TASK: Set down each line from the one containing "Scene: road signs" to the one containing "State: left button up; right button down", inclusive, exactly as written and with nothing further.

━━━ EXERCISE MATERIALS

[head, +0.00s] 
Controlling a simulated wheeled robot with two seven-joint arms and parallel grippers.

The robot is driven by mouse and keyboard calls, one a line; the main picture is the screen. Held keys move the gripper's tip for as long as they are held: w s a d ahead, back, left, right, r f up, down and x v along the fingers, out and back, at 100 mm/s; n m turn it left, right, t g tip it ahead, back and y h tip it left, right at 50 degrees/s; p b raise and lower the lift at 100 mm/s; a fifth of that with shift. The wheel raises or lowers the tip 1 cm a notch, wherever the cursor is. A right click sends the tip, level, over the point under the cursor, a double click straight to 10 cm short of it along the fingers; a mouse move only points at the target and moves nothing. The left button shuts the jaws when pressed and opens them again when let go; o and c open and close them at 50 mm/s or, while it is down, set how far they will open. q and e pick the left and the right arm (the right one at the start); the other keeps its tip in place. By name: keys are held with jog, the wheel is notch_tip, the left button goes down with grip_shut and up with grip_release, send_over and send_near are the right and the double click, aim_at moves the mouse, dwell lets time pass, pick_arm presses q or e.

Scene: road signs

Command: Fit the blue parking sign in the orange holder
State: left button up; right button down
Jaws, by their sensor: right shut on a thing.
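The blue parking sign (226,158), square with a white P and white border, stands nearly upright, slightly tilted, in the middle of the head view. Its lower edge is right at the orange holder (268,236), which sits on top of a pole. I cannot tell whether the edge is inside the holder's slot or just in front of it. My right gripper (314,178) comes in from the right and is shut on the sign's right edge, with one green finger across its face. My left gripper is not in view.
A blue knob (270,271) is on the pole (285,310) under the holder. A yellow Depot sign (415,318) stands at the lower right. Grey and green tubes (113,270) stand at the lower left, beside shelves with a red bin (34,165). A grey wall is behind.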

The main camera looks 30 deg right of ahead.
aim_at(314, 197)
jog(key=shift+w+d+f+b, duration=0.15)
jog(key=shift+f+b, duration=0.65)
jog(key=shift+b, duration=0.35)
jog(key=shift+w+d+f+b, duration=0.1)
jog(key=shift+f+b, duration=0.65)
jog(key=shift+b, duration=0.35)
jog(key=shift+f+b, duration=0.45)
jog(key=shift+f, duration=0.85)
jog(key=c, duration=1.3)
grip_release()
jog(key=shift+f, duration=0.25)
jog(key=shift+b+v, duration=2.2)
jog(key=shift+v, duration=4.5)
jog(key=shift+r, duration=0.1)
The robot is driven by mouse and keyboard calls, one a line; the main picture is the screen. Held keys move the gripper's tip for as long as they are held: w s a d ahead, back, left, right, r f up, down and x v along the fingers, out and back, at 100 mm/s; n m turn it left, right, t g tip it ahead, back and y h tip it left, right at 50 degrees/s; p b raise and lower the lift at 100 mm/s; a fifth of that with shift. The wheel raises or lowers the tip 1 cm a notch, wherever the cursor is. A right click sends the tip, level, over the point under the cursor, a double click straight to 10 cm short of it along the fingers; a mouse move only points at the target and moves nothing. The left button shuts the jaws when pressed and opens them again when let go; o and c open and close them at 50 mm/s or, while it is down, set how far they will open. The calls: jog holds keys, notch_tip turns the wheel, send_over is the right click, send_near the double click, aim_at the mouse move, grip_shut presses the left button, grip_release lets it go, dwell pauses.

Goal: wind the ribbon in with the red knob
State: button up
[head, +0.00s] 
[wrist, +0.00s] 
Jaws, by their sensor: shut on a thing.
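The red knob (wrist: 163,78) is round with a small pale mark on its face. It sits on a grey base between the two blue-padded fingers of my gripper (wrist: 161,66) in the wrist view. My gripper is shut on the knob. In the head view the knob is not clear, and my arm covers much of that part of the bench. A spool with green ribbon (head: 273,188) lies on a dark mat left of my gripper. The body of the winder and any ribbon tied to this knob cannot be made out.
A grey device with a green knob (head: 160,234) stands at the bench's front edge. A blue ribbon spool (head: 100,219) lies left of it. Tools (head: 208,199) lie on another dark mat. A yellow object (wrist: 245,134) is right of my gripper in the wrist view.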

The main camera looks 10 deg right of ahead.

━━━━━━

RESULT OF THIS TASK:
Scene: road signs

Command: Fit the blue parking sign in the orange holder
State: left button up; right button down

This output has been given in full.